MY WORLD:
My world is a little baby girl right now (every living thing in the universe just rolled their eyes. No Jimmy, I’m not kidding. Even cadavers, and weird animals with no eyes.). Yeah, writing that first sentence made my skin crawl, but I promise to always be honest in this blog (tell us EXACTLY how much you owe in student loans then!) and that’s a totally honest statement. I’m not writing it to sound like the sensitive, stunningly hot, surprisingly JACKED Dad that you’re thinking I may be (not thinking that) I’m writing it because I’ve been trying to think of what to write in this section and I don’t want it to ALWAYS be about our dumb baby who CAN’T EVEN FART WITHOUT CRYING YET! Seriously, what if you cried every time you farted? Actually, yeah. If you’re reading this and you don’t have kids yet and are wondering “but Jimmy, now that you’ve been a parent for 4 seconds, what is parenting REALLY like?” WELL, SINCE YOU ASKED! If you’re wondering if you and your partner are ready to parent a newborn, try this: for the next 24 hours, every time you have to fart, start scream crying. Every single time you feel a fart, you have to start huffing, and then have that constipated huffing sound VIOLENTLY turn into growling cries that last no shorter than 11 minutes. After 24 hours, if neither you or your spouse has started cutting yourself, then you’re ready to be a parent! Congratulations!!!

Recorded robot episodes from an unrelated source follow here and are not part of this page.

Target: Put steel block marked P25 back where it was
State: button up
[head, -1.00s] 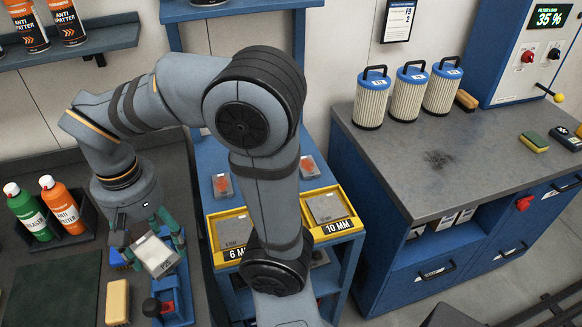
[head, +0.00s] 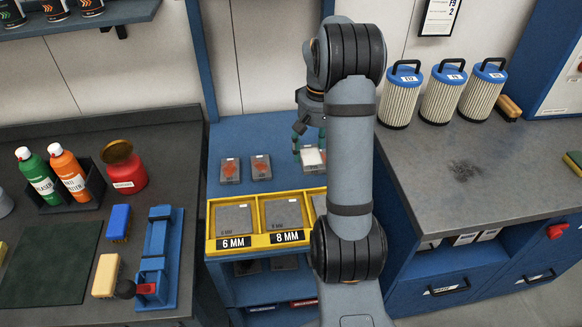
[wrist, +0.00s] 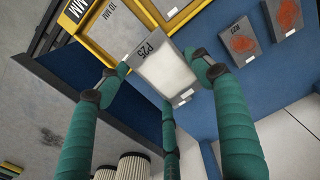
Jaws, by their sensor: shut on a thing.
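In the head view my gripper (head: 311,142) hangs over the back right of the blue rack's top shelf (head: 285,132), and the block shows pale below the fingers (head: 313,156). My arm covers part of this spot.
Two grey plates with red patches (head: 230,170) (head: 261,167) lie left of the gripper. In front is a yellow tray (head: 262,242) with sections labelled 6 MM and 8 MM. Filter cartridges (head: 402,95) stand on the right counter. A blue vise (head: 157,262) sits on the left bench.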

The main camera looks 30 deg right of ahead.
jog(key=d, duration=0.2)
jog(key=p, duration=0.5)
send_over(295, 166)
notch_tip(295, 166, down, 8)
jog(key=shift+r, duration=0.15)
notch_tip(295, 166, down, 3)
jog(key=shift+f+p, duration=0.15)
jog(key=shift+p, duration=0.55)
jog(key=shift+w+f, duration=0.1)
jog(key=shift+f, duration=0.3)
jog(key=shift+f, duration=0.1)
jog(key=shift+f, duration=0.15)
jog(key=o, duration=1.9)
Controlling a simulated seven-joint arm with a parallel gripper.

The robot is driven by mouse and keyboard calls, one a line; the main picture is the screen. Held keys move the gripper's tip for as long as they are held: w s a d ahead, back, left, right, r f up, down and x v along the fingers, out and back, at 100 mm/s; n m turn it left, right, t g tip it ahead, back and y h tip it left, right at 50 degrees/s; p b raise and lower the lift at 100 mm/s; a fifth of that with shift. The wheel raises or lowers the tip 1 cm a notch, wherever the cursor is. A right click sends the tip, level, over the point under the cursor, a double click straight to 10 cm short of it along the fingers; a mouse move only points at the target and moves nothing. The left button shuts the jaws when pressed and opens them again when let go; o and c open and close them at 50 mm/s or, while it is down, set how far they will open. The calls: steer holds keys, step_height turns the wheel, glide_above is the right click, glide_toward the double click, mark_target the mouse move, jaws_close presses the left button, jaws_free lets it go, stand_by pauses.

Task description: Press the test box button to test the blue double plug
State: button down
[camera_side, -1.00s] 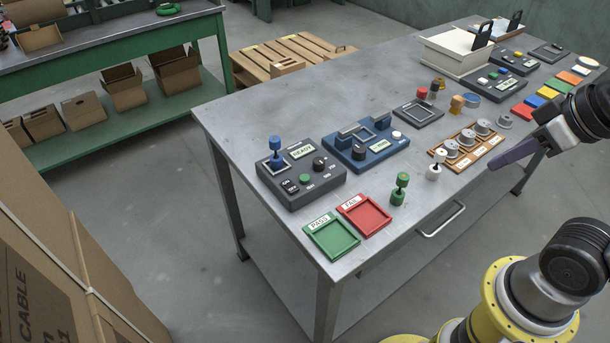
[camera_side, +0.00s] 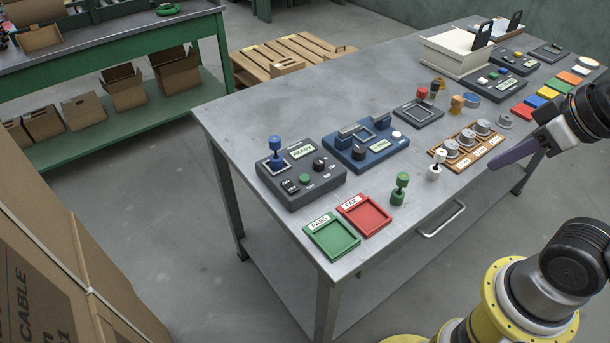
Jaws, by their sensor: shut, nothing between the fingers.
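The dark grey test box (camera_side: 300,174) stands near the left edge of the metal table. The blue double plug (camera_side: 275,150) stands upright on its back left part. The box has a green button (camera_side: 304,179) on top, a black knob (camera_side: 319,163), a small switch (camera_side: 290,187) and a lit display (camera_side: 302,150) that appears to read READY. My gripper (camera_side: 494,165) is at the right, near the table's right edge, well away from the box. Its purple fingers are shut and empty, pointing left.
Green PASS tray (camera_side: 334,254) and red FAIL tray (camera_side: 385,233) lie at the table's front. A green double plug (camera_side: 399,189) and a white one (camera_side: 435,165) stand beside them. A blue device (camera_side: 381,158) and a wooden spool rack (camera_side: 493,152) lie between my gripper and the box.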

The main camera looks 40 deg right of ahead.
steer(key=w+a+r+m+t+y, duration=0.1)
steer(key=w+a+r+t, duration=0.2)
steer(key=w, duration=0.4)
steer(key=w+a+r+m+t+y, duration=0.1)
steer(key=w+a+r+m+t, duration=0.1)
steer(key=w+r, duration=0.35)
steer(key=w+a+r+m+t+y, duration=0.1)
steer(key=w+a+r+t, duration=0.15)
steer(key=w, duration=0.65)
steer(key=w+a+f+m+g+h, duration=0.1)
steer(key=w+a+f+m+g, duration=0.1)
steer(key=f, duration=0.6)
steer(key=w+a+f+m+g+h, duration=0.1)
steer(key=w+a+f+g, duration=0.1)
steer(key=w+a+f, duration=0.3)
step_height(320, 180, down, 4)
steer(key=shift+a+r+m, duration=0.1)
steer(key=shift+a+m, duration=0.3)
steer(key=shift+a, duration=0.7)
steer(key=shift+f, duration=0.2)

Okay, that was a sidetrack. (I hate you.) My world is the little baby in my house right now, so you’re just going to need to bear with me and this section for a little. For the sake of this dumbass blog, my wife is the VP of Ops, and my baby will now be referred to as “The Warden”. I promise it won’t be all parenting stories. Now, instead of complaining about the things a baby does (you just did that, though? Oh, you think the readers won’t be able to tell that your “hypothetical” challenge was related to your daughter? So you think your readers are dumb. See this everyone? HE THINKS YOU’RE ALL IDIOTS!) I’m going to write about how bad of a parent I am here. I think you need to know the mistakes I’m making because there’s a chance that I shouldn’t be allowed to do this. Like, legally. I’m not a lawyer (then why do you have SO MUCH student loan debt?)
Last night, I think I almost popped the Warden’s head off. Not…wait…okay, it’s not like I grabbed her head and was trying to rip it off (this is not going well.) You need context (and YOU need a lawyer.)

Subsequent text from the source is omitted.